Con toni durissimi, Serghei Lavrov è tornato al centro della scena diplomatica internazionale dopo settimane di silenzio. In un’intervista a Ria Novosti, il capo della diplomazia russa ha lanciato un’offensiva verbale contro la Commissione Europea, accusata di aver “stravolto” le norme del diritto internazionale nel tentativo di utilizzare gli asset russi congelati per sostenere Kiev.
Secondo Lavrov, il piano di Bruxelles rappresenta “un inganno e una rapina” che viola i principi dell’immunità sovrana e l’inviolabilità dei beni delle banche centrali. “Il cinismo con cui la Commissione interpreta la Carta delle Nazioni Unite – ha dichiarato – non sorprende più nessuno”. Il ministro ha paragonato le attuali iniziative europee agli “istinti dei colonizzatori e dei pirati”, accusando l’Occidente di “mascherare l’estorsione con il linguaggio della legalità”.
“Nessuna base giuridica per la confisca dei fondi russi”
Lavrov ha ribadito che “non esiste alcun meccanismo legale” per confiscare le riserve auree e valutarie di Mosca, definendo “vana” l’idea che tali risorse possano garantire stabilità economica all’Ucraina. A suo giudizio, l’Europa “sta mettendo a rischio la reputazione dell’Eurozona come polo economico credibile”.
Il ministro ha inoltre segnalato che non tutti i membri dell’Unione condividono la linea dura proposta dalla Commissione, preoccupati per le ripercussioni sui mercati finanziari e sulla credibilità dell’euro. Lavrov ha infine avvertito che la Russia “risponderà in modo proporzionato” a ogni mossa ritenuta ostile, “nel rispetto del principio di reciprocità e della difesa degli interessi nazionali”.
Dialogo in stallo con Washington sul New START
Nell’intervista, Lavrov ha affrontato anche il capitolo delle relazioni con gli Stati Uniti, lamentando che da Washington “non è giunta alcuna risposta concreta” alla proposta russa di prorogare di un anno l’accordo New START sulla riduzione delle armi nucleari, in scadenza a febbraio. Il ministro si è detto disponibile a incontrare “quando necessario” il segretario di Stato americano Marco Rubio, sottolineando che “il dialogo regolare resta essenziale per discutere la crisi ucraina e le questioni bilaterali”.

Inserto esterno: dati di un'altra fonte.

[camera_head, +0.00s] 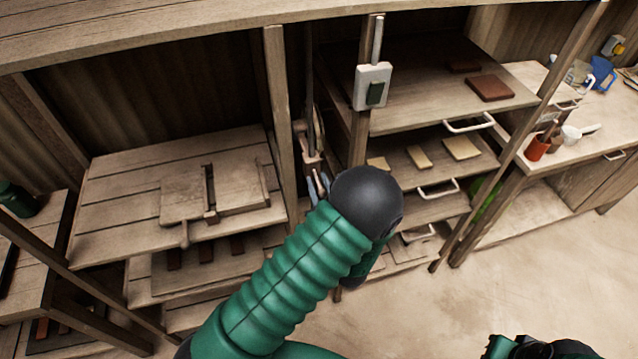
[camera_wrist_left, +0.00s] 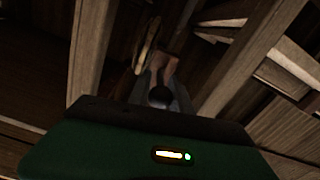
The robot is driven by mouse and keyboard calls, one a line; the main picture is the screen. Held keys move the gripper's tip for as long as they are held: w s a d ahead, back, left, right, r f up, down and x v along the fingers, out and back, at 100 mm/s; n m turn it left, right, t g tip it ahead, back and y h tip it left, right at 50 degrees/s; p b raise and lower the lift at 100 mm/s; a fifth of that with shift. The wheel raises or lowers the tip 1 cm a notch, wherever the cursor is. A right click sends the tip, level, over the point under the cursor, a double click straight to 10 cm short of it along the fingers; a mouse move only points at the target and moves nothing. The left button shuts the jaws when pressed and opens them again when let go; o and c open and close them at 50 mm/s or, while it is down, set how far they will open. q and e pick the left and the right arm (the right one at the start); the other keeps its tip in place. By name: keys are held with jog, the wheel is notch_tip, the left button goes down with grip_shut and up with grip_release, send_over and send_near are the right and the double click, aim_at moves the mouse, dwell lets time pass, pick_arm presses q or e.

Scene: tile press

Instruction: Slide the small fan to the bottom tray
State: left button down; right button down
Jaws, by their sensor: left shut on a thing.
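My left gripper (camera_head: 319,187) is at the narrow gap between two wooden posts, its grey fingers mostly hidden behind my green arm. It is shut on a small brown wooden piece (camera_head: 311,160), which also shows just beyond the fingers in the left wrist view (camera_wrist_left: 166,67). A round wooden-rimmed part (camera_wrist_left: 148,45) stands close beside that piece. I cannot tell whether these parts belong to the small fan. My right gripper (camera_head: 540,347) is cut off at the bottom edge.
A wooden table with tile-like boards (camera_head: 122,192) and lower shelves stands at the left. A switch box (camera_head: 373,87) is on the post right of the gap. A side counter (camera_head: 575,140) holds a red cup and other items. The floor (camera_head: 480,280) in front is clear.

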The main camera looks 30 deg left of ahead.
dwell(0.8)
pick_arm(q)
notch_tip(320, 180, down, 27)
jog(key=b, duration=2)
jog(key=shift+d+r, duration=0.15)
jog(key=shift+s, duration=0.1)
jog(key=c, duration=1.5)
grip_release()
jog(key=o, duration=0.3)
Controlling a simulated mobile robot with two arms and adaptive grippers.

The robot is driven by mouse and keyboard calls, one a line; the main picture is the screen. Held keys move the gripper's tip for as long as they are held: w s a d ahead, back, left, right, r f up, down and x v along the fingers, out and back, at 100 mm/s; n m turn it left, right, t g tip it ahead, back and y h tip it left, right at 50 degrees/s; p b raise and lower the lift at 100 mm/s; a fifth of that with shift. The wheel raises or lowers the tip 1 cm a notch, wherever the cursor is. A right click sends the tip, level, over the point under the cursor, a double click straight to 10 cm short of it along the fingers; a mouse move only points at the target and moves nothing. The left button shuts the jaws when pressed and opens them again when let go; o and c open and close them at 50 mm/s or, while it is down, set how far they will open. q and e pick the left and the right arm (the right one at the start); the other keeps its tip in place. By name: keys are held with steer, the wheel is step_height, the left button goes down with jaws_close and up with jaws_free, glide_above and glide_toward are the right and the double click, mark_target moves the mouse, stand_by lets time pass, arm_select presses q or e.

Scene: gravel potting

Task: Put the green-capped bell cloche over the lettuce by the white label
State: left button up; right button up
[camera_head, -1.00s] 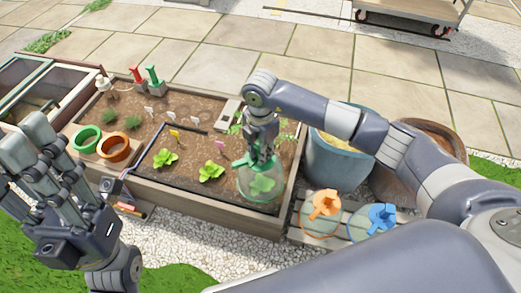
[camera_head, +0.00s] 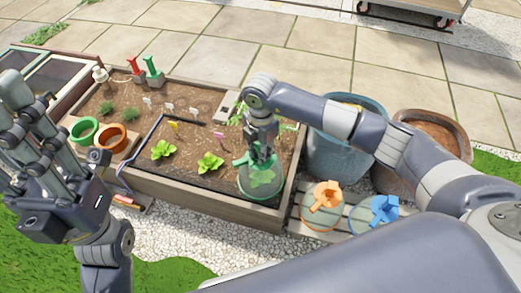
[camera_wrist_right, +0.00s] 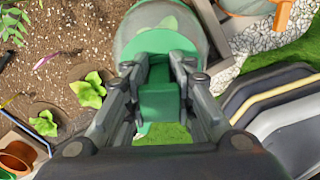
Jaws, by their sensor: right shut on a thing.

“Serve tempo per ricostruire fiducia tra Mosca e Washington”
Lavrov ha riconosciuto che le relazioni russo-americane “restano gravate da tensioni ereditate dalla precedente amministrazione”, ma ha parlato di “segnali di disponibilità” da parte della nuova leadership statunitense. “Il confronto prosegue – ha spiegato – ma non con la rapidità che avremmo auspicato”.
Il ministro ha ricordato che “in primavera si sono svolti due cicli di consultazioni” tra le delegazioni, producendo alcuni accordi tecnici sul funzionamento delle missioni diplomatiche.
“Proposte sul tavolo, in corso contatti operativi”
Secondo Lavrov, la Russia ha trasmesso a Washington nuove proposte per ripristinare i voli diretti e ottenere la restituzione degli immobili diplomatici confiscati nel 2016 dall’amministrazione Obama. Ha inoltre ricordato un episodio risalente a dicembre dello stesso anno, quando Michael Flynn, consigliere designato per la sicurezza nazionale, avrebbe chiesto a Mosca “di non reagire alle provocazioni democratiche”, promettendo di “rimediare una volta insediato Trump”.
Il ministro ha concluso che “sono in corso contatti operativi” per valutare la prosecuzione del dialogo, ma ha avvertito che la disponibilità russa dipenderà “dalla volontà americana di passare dalle parole ai fatti”.